The cache is placed not too far from a Royal Observer Corps cold war nuclear bunker, one of 1563 set up around the nation in the 1950s to warn the public of impending nuclear attack, monitor the effects of nearby nuclear blasts and report back the path of nuclear fallout (should the telephone line have survived!).
The first thing to take note of on the way to the cache is the arrangement of railway viaducts that branch off the still existing (but now unused) railway line. At Gwaun Cae Gurwen the junction was originally planned to be triangular, with an east curve from the existing line to join the new line. A four-arch viaduct was built, but astonishingly, it was never used. I suspect someone's head would have been on the block had this happened in today's bean counting economy!
The branch only ever used the western viaduct and is one that ran to Abernant Colliery until the mine's closure in 1988.

Abernant Colliery shortly prior/after closure. My uncle worked here for many years until the coal dust made him an invalid with chronic breathing problems. These very engines used to wake me up when I was a child, in the small hours in the morning as they trundled up and down the line near Ammanford. BR Class 37 - more commonly called Tractors or Growlers due to the noise they made. Image credits, see below.
The railway has subsequently been lifted. Rail traffic continued on the single track you saw where you parked until the mid 1990s to washeries situated a short way up when it was mothballed when the washeries closed. When the cache was placed in 2007 it seemed that a £1 million refit on the branch from Ammanford (Pant-y-Ffynnon) to GCG was a folly after initial plans for its use fell through, but since then a recent service of 1-2 trains a week now service the nearby opencast mine, taking coal to Aberthaw power station.

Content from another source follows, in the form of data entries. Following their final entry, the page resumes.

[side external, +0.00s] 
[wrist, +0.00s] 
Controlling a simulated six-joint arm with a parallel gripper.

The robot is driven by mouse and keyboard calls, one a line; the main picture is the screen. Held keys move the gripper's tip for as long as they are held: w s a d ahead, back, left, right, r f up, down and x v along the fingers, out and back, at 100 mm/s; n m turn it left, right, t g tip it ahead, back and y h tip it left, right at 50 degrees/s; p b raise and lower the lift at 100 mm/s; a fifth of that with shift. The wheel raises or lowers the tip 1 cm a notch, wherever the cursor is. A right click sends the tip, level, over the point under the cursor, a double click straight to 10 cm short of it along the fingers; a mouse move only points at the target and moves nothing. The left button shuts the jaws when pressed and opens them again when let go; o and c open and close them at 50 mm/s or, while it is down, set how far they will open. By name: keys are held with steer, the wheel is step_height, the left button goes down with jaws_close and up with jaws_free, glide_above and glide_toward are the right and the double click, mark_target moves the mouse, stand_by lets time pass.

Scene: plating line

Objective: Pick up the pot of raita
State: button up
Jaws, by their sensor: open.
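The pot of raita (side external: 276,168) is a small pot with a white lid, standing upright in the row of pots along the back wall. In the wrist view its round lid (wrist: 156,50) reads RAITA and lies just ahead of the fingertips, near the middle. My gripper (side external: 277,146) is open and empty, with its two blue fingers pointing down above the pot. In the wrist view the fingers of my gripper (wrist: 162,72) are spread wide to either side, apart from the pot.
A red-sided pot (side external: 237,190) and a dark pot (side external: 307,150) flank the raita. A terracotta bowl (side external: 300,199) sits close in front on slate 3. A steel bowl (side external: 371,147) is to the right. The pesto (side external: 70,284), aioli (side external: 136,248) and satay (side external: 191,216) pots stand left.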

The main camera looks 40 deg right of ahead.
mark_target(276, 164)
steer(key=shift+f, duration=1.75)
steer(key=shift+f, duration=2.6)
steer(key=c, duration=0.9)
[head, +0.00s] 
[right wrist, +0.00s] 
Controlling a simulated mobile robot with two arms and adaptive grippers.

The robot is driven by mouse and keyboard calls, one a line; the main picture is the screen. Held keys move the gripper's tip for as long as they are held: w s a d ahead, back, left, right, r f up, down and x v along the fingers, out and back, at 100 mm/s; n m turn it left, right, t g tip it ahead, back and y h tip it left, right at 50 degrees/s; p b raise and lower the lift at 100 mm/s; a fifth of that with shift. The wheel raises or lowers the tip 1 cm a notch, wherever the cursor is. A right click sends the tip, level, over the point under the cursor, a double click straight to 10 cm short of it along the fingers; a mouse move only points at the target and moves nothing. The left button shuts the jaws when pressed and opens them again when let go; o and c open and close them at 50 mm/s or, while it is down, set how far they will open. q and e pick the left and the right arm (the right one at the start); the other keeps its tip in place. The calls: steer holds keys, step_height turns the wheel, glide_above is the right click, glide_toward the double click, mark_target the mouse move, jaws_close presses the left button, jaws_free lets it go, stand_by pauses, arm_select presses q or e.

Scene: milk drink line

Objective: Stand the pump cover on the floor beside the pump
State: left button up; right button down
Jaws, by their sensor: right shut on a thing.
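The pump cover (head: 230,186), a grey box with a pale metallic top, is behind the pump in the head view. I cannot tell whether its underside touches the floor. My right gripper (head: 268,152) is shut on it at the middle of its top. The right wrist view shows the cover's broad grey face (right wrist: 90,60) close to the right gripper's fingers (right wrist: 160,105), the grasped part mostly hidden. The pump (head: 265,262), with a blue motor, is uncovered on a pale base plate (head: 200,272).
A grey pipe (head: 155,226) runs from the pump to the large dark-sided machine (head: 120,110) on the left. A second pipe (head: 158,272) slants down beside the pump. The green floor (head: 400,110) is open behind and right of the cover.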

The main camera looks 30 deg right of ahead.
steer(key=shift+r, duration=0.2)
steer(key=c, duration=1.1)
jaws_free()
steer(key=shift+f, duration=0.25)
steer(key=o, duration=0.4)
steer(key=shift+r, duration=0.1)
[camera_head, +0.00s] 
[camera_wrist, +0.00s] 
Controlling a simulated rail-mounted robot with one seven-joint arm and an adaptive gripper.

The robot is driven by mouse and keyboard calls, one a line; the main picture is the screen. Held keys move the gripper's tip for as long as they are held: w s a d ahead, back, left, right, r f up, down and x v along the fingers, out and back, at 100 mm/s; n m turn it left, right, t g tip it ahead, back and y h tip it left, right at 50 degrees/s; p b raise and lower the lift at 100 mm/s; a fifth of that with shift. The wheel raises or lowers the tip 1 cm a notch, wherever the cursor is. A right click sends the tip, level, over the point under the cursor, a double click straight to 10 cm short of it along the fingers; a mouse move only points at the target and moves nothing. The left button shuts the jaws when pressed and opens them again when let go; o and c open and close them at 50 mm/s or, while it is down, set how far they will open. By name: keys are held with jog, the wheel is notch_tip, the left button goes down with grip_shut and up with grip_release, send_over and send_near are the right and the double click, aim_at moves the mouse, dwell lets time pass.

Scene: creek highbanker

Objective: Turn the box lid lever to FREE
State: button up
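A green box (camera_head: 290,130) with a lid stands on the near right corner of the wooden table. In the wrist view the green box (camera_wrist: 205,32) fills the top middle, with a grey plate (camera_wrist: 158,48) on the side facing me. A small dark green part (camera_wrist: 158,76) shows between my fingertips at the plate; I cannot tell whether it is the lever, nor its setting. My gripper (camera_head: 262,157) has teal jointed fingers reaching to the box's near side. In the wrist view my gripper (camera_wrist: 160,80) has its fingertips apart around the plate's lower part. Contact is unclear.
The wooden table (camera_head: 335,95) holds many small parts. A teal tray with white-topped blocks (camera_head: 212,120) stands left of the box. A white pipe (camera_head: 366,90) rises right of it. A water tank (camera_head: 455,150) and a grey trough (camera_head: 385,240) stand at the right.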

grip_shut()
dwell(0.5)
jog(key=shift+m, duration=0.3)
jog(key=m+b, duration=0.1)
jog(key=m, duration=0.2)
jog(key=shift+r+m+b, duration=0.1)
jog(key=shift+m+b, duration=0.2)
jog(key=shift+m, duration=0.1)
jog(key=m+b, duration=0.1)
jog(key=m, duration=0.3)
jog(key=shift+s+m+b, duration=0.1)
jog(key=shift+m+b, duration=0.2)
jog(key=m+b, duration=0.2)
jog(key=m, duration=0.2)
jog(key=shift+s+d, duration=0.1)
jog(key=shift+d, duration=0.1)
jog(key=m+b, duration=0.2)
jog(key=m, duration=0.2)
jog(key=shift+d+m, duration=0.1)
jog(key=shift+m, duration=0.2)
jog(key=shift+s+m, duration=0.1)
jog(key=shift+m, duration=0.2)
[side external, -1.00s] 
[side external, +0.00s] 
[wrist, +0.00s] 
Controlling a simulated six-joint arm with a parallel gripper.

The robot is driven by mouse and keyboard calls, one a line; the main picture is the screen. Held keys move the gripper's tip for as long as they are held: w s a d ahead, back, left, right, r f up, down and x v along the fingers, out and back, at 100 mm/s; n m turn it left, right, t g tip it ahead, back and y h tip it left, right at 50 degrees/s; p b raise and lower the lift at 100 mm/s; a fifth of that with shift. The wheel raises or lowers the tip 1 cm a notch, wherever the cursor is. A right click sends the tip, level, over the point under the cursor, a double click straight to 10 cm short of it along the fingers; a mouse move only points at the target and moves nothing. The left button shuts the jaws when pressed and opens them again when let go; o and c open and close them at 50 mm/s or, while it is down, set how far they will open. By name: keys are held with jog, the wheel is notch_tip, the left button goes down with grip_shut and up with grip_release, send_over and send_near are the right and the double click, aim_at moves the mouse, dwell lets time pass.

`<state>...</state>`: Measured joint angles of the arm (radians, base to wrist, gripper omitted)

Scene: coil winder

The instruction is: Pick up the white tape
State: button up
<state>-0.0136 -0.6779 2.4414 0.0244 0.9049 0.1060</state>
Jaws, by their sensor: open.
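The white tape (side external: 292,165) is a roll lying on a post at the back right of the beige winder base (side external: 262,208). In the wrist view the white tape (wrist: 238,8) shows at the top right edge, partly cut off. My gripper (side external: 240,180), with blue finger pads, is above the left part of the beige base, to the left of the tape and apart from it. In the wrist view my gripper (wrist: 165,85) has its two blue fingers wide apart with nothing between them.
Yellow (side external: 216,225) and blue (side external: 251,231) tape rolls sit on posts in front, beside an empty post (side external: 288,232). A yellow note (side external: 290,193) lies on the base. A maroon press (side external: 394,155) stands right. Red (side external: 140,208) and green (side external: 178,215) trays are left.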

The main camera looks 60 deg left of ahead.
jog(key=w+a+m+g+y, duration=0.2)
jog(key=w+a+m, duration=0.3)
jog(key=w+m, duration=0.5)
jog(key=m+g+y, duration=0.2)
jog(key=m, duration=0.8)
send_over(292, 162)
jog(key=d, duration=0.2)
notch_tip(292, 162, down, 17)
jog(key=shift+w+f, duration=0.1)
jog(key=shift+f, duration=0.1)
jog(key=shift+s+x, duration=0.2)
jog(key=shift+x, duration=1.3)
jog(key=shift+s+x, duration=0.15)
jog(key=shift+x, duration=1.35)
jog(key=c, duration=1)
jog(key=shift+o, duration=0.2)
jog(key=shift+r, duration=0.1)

The Amman Valley Railway Society also have aspirations of opening this and indeed the branch to Abernant one day as a herritage steam line. Indeed, they have now purchased all the necessary land from the two arches in Gwaun Cae Gerwen to Abernant with this in view.
More recently they have released a long term plan to turn the line into a loop commuter line running from Swansea, via the Amman Valley, to Abernant and then purchase land all the way to Pontardawe then down the Swansea Valley back to Swansea.

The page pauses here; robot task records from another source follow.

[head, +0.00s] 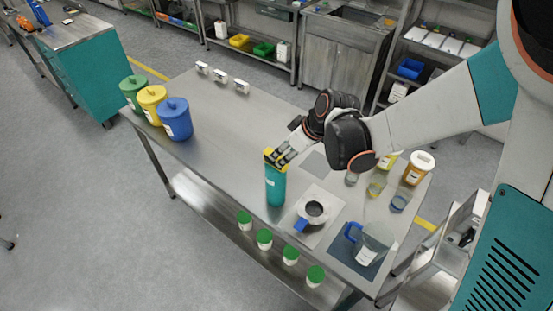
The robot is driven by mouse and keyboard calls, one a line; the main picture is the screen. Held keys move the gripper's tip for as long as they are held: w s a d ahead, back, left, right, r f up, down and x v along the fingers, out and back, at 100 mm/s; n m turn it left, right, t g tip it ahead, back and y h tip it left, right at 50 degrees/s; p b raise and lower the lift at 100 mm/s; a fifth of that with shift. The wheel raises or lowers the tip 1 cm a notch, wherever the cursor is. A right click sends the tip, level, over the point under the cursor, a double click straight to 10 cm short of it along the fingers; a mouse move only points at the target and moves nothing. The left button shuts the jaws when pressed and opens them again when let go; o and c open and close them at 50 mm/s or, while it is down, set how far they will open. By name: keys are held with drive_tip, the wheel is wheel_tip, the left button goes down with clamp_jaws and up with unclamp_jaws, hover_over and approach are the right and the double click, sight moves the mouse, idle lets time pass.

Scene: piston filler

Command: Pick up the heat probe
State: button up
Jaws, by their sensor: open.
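I cannot pick out the heat probe with certainty in the head view. My gripper (279,157) is open above the steel table, with its dark fingers at the top of an upright teal cylinder (275,187). Yellow and black parts show at the top of that cylinder, and I cannot tell whether the fingers touch it. The fingers and wrist hide part of the cylinder's top.
Green, yellow and blue lidded tubs (175,120) stand at the table's left end, with small white devices (220,75) along the back edge. The table's middle left is clear.

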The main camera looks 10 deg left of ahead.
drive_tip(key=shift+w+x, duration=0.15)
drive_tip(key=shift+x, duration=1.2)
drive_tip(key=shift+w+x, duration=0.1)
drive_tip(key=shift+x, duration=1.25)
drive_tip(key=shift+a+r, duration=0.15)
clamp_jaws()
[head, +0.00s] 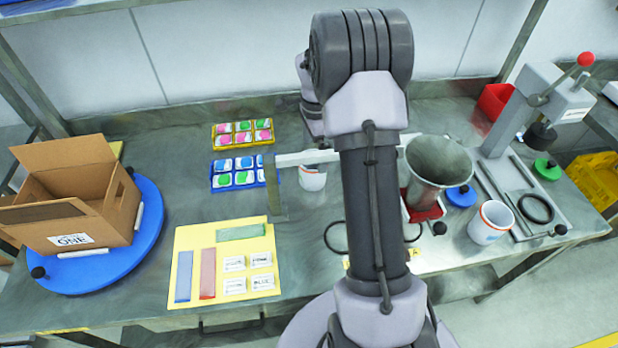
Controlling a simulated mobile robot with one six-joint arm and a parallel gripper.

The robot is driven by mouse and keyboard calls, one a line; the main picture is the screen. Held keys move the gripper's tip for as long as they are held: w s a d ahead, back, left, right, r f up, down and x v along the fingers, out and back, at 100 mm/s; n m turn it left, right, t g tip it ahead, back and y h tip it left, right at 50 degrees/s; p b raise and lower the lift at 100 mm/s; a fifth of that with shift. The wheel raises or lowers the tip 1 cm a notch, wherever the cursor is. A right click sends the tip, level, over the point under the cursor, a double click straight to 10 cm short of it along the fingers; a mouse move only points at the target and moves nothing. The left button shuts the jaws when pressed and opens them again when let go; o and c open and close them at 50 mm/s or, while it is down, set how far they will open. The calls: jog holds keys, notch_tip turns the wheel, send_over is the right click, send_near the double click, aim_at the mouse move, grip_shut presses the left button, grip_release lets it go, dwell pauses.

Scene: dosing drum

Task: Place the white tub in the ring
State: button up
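A white tub (490,223) with an orange rim stands upright at the right of the bench, left of the press stand. A second white tub (312,180), with a dark mark on its side, stands mid-bench behind a pale bar and is partly hidden. A black ring (535,208) lies on the press stand's base. Curved black pieces (333,240) show on both sides of my arm on the bench; they may be one ring, but my arm hides the middle. My gripper's fingers are not visible; my arm hides that area.
A metal hopper (438,162) stands over a red tray (423,211) right of my arm. A cardboard box (75,200) sits on a blue turntable (120,270) at left. A yellow mat (195,235) holds strips and labels. A press with a red knob (585,60) stands at back right.

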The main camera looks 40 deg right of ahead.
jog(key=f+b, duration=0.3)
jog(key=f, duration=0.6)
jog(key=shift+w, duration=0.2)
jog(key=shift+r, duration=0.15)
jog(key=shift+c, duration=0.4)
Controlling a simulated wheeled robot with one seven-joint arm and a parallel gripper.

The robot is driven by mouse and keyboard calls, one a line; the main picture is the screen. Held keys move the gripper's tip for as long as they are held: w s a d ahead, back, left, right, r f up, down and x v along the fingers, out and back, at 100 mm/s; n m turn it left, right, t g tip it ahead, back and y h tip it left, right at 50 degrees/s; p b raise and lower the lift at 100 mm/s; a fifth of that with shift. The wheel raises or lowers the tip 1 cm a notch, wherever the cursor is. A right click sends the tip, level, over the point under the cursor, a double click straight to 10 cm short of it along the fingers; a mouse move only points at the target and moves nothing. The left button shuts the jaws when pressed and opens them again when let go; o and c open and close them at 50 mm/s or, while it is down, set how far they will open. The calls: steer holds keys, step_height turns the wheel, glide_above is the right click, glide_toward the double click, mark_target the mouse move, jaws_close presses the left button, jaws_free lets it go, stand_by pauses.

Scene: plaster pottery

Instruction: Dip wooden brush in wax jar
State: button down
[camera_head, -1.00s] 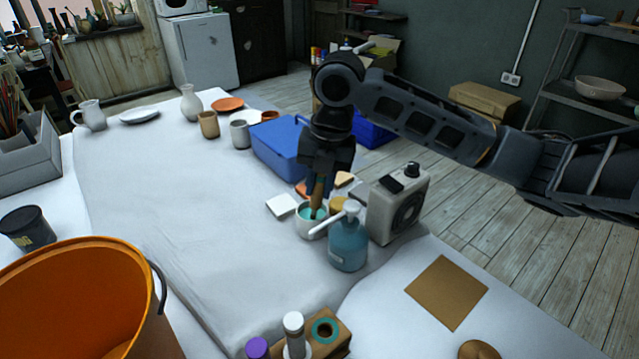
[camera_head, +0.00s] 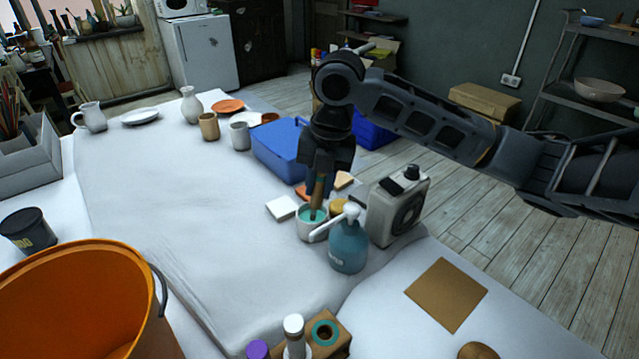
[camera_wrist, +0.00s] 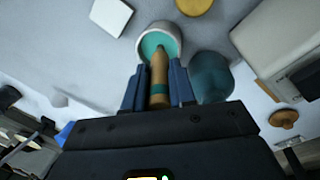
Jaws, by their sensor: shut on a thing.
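My gripper (camera_head: 321,180) is shut on the wooden brush (camera_head: 318,192), which points down. In the wrist view the brush (camera_wrist: 158,75) runs from between the fingers of my gripper (camera_wrist: 158,88) toward the jar. The wax jar (camera_head: 306,234) is a small white pot with teal content, on the white-covered table. It also shows at the top of the wrist view (camera_wrist: 141,36). The brush's lower end is inside the jar's mouth, over or in the teal wax. How deep the tip reaches cannot be told.
A teal pump bottle (camera_head: 348,246) stands just right of the jar, its spout near the rim. A grey speaker-like box (camera_head: 396,208) is behind it. A white tile (camera_head: 281,207) lies left of the jar, and a blue box (camera_head: 277,152) stands behind. The table's left middle is clear.

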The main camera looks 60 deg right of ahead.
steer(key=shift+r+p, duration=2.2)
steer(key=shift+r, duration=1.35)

On your walk to the cache you will have some excellent chances to see the eastern, never used viaduct. Walk up the small roadway to the point just after it crosses the Cwm Garnant river. Your course will be the track-way that branches off the road to your right - carry straight on down for another view of the viaduct or turn left for the route to the cache.
You'll eventually cross the course of the Abernant branch on a bridge over a deep cutting. See how overgrown the track-bed is already!
Close to the cache location you'll see a small gateway. This is in fact the official access gateway to the ROC nuclear bunker. But where is the bunker?
This is the closest you can get to the bunker without going on private, no-access land. But from the gateway, look up the field - there's a telltale lone telephone post, a sure giveaway of an ROC post if ever there was one! The bunker is now completely overgrown and even if you trash your way to the hatch, it's been filled in with gravel and concreted over.
The trackways you're walking along are some of the now long forgotten tracks that interlinked the local farms in the past. Now merely rights of way and public footpaths.
Be careful when looking for the cache itself - there's a small amount of old barbed wire in the area at waist height, along with some thorns, but the cache is easily accessible.